Quick question here, but can a gun's serial number be LEGALLY altered?
Other than it is old, so old that someone covered the gun's worn handle in black tape to give a better grip.
I've never actually heard of black tape being used for a better grip, although I'm admittedly not a scholar of guns. However, I'm wondering if the black tape had more to do with preventing fingerprints than providing a better grip.
And that it was entered into evidence at the start of the trial after Ramsey County District Judge Kathleen Gearin first made sure that it was empty and locked, a steel cable running down the 17/8-inch barrel, preventing the cylinder from being closed.
Yeah, because most courts like to have a freshly-loaded gun with the safety off entered as evidence.
"It's secure," the judge reassured the jury, awkwardly displaying Exhibit No. 1 from the bench.
On what basis does Nick decide the judge was "awkwardly displaying" the gun? Was the judge wearing clown shoes? Stick their pinkie finger down the barrel? What made it awkward.
Secure, but still "serviceable," as a firearms expert described it. Somehow, "serviceable" does not seem like the right word for a gun that was used in the dark of night to kill a cop.
If Nick were a firearms expert, I imagine he'd deem the weapon "cop-killerable," or "officer-smiting-worthy" or "dark-of-night-police-shootable."
Just a cold hunk of stupid steel, worthless and useless, until it cut short a life.
It's still cold! Take that fucker out of the freezer already! And it's worthless. . . except that you can buy it for under $300. And it's useless. . . except for when it's used. Nick, a lighter is useless until the moment it's used to light something. And, where's your freakin' point again? Somewhere near Oregon?

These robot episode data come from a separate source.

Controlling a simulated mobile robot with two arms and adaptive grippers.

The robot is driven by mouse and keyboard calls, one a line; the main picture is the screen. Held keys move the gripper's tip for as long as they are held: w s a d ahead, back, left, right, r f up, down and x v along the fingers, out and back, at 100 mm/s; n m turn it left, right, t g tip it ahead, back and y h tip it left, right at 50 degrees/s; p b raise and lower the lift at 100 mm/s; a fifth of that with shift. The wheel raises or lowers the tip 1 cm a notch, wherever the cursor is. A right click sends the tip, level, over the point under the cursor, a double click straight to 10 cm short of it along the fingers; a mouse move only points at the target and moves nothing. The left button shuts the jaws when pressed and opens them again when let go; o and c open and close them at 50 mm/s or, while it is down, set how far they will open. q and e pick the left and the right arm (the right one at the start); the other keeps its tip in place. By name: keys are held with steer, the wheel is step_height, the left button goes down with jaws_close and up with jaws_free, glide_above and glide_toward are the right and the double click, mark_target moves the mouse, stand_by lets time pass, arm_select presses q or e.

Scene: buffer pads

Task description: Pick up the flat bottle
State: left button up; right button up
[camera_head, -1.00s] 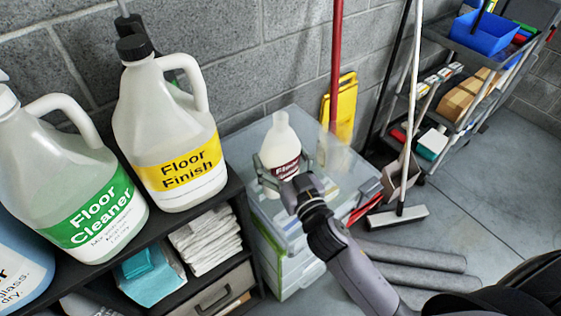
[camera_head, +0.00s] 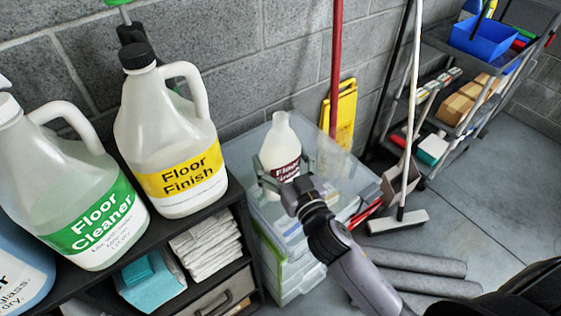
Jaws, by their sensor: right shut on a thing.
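A white flat bottle (camera_head: 280,149) with a dark red label stands upright over the clear plastic drawer unit (camera_head: 239,152), right of the shelf. My right gripper (camera_head: 279,174) is at the bottle's lower part, with its fingers on either side, shut on it. The gripper and wrist hide part of the label and the bottle's base. I cannot tell whether the base touches the drawer top. My left gripper is not in view.
A Floor Finish jug (camera_head: 170,140) and a Floor Cleaner jug (camera_head: 80,190) stand on the black shelf at left. A yellow sign (camera_head: 345,115), a red pole (camera_head: 336,60) and a broom (camera_head: 398,220) are behind and right. Grey rolls (camera_head: 410,263) lie on the floor.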

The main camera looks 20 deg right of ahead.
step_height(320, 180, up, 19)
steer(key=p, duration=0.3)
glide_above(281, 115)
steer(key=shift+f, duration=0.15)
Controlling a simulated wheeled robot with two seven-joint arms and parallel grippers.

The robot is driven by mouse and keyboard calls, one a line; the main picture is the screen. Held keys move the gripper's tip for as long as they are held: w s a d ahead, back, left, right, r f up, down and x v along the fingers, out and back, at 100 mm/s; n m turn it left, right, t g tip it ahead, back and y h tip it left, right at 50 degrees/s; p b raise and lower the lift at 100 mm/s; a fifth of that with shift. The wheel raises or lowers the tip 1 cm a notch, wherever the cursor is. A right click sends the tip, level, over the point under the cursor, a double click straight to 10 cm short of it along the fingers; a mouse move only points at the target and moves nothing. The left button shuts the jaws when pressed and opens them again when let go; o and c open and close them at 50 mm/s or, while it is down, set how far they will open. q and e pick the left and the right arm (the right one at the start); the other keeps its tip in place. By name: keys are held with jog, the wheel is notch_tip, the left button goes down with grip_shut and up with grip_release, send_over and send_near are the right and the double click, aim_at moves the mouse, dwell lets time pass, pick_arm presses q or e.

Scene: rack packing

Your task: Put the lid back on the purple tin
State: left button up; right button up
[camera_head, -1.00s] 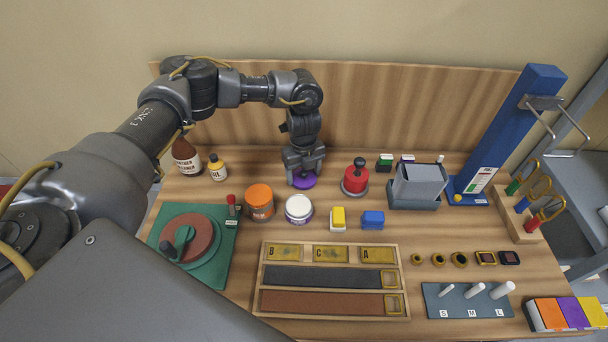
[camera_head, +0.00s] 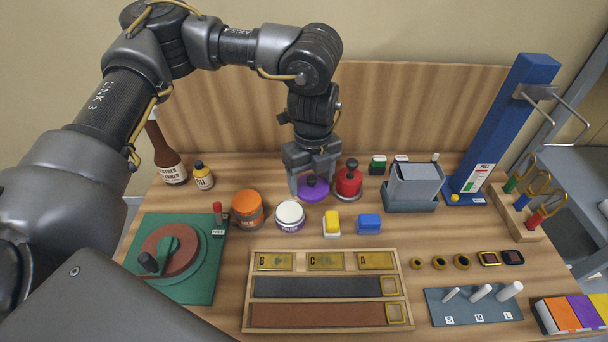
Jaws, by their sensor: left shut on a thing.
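The purple tin (camera_head: 290,218) stands open on the bench, white across its top with a purple band and lettering on its side. The purple lid (camera_head: 316,194) with its dark knob is behind and to the right of the tin, apart from it. My left gripper (camera_head: 313,178) points down and is shut on the lid by its knob. The lid looks level and seems slightly raised, but the gap beneath it is hard to judge. My right gripper is not in view.
A red knobbed object (camera_head: 348,182) stands close to the right of the lid. An orange tin (camera_head: 247,209) is just left of the purple tin. Yellow (camera_head: 332,222) and blue (camera_head: 368,223) blocks lie to its right. A slotted wooden tray (camera_head: 405,262) lies in front.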

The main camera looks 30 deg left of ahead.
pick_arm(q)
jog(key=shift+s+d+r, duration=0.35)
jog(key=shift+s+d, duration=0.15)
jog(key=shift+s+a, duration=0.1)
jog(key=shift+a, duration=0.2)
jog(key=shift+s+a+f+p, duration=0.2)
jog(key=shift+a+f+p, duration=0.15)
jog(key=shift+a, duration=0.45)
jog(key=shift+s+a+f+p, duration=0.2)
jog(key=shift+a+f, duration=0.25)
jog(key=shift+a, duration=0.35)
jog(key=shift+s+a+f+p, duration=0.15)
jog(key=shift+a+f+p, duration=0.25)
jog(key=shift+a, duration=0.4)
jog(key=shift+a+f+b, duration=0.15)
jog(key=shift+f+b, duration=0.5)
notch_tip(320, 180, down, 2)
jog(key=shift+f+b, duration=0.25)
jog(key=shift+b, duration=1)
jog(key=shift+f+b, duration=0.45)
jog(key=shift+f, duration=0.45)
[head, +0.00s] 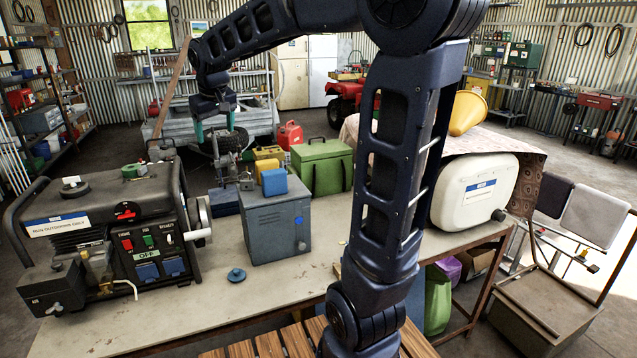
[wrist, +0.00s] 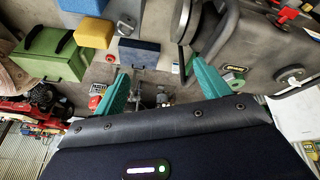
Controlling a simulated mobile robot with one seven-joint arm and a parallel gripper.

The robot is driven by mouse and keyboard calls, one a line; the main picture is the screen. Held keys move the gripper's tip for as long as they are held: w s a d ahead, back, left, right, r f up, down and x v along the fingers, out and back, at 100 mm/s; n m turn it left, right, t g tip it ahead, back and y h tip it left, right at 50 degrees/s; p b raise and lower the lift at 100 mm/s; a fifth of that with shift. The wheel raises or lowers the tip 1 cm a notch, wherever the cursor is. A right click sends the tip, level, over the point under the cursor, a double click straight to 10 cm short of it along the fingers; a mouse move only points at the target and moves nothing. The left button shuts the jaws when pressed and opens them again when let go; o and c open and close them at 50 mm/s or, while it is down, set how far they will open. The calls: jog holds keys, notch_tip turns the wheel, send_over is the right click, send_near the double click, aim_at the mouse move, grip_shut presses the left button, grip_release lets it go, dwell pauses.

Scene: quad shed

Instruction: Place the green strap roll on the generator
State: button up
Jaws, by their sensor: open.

A neat little gun, a nifty little gun. Guns don't kill police officers. People kill police officers.
With guns.
Oh, that's right: it's an anti-GUN column. I nearly forgot.
"The 37 Chief's Special is a 'must have' where deep concealment is an absolute," it says on the Internet site. Yes, yes, a handy thing to have.
Especially when you go out for karaoke.
I don't know. . . I've been to more than a few karaoke bars where I'd liked to have had a pistol handy.